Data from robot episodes

-*-*-

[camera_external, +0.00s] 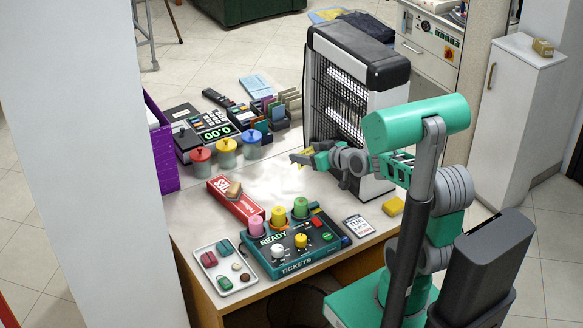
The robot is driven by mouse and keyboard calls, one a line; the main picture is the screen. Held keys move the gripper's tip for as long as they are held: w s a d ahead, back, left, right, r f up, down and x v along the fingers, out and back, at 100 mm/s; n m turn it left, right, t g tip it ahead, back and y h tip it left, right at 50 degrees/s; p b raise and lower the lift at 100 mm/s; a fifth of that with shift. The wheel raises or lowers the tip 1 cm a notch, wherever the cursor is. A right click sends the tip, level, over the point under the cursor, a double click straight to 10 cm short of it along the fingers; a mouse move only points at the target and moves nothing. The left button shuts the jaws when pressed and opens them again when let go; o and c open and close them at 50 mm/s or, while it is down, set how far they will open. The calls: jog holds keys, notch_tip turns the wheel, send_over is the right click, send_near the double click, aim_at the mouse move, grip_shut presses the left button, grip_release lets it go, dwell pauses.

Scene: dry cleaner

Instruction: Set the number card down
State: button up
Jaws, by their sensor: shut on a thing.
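A white printed card (358,226) lies flat at the counter's front right edge, apart from my gripper.
A black and white grille unit (360,85) stands close to my gripper. Red, yellow and blue lidded pots (226,152) and a register (212,125) are at left. The counter's middle is clear.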

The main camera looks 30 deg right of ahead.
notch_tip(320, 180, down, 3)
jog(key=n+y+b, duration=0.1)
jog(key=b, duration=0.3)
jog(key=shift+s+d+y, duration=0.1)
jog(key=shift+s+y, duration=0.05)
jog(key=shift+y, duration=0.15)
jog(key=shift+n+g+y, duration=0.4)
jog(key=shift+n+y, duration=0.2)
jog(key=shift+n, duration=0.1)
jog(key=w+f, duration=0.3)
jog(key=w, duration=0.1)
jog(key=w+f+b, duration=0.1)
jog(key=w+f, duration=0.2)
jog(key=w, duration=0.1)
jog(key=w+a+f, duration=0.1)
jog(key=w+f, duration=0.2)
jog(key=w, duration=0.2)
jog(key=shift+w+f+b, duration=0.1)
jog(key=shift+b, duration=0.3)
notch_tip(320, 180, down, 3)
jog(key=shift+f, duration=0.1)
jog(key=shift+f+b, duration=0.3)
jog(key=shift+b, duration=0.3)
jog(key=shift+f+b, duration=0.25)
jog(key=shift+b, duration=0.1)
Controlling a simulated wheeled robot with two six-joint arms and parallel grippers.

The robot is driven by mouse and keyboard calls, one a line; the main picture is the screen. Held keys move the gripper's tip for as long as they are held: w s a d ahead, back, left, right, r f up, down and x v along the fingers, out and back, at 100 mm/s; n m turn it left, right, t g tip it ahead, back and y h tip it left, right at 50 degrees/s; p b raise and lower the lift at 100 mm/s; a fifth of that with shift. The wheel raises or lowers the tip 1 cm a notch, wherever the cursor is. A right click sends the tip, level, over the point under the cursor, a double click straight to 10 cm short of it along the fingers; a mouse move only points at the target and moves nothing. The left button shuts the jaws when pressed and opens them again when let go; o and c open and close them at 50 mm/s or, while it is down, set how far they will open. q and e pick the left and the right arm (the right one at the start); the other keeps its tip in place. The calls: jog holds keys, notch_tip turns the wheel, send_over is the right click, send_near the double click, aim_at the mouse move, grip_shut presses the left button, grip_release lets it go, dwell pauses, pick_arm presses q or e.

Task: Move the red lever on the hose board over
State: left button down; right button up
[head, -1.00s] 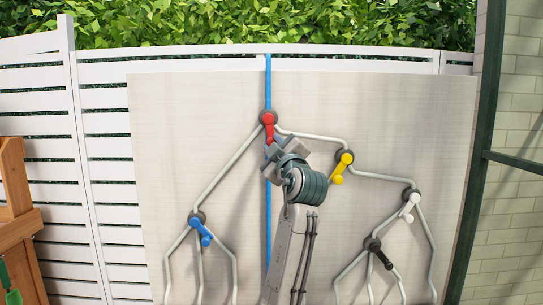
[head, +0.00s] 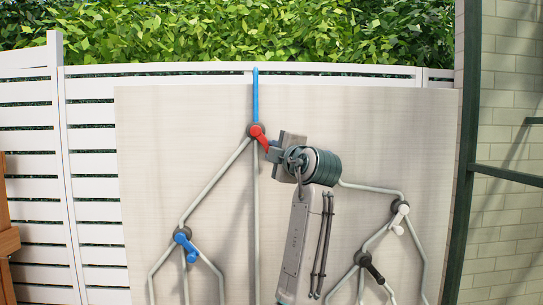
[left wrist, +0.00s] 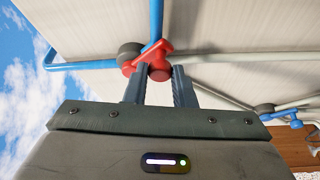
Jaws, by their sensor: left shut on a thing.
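The red lever (head: 260,137) sits on its round hub at the top of the hose board (head: 200,120). Its handle slants down to the right. My left gripper (head: 273,150) comes up from below and is shut on the handle's end. In the left wrist view, the red lever (left wrist: 150,60) has its end between the fingers of my left gripper (left wrist: 160,74). Blue shows in the top hose (head: 255,95) and, in the left wrist view, in a second hose (left wrist: 156,22) leaving the hub. The straight-down hose (head: 257,220) is grey. My right gripper is out of view.
A blue lever (head: 186,243) is lower left on the board. A white lever (head: 399,216) and a black lever (head: 371,268) are lower right. The yellow lever is hidden behind my arm. A white fence (head: 90,120) stands behind.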

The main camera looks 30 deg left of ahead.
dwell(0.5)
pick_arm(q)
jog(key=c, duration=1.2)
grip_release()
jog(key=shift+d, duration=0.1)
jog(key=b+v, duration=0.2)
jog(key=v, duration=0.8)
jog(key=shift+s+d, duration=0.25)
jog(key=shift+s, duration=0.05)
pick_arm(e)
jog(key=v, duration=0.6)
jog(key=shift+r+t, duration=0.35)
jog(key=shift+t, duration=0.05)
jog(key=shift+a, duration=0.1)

-*-*-

[JOB]: Check every line for "State" and show the ones that have it.

[EXPECTED OUTPUT]:
State: button up
State: left button down; right button up

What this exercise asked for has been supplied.